**EXERCISE TASK**
Please print exactly the lines running from the one that contains "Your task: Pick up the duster" to the end of the data, with both lines included.

## Begin RECORDED DATA

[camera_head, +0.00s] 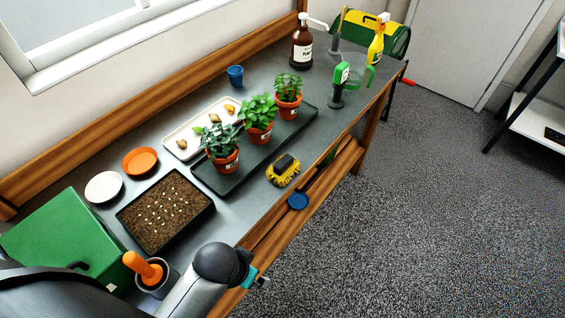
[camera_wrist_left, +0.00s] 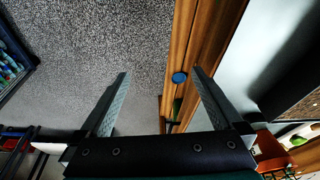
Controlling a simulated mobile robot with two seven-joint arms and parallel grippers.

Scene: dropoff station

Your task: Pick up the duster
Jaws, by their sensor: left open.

## End RECORDED DATA

**THE SOLUTION**
Your task: Pick up the duster
Jaws, by their sensor: left open.

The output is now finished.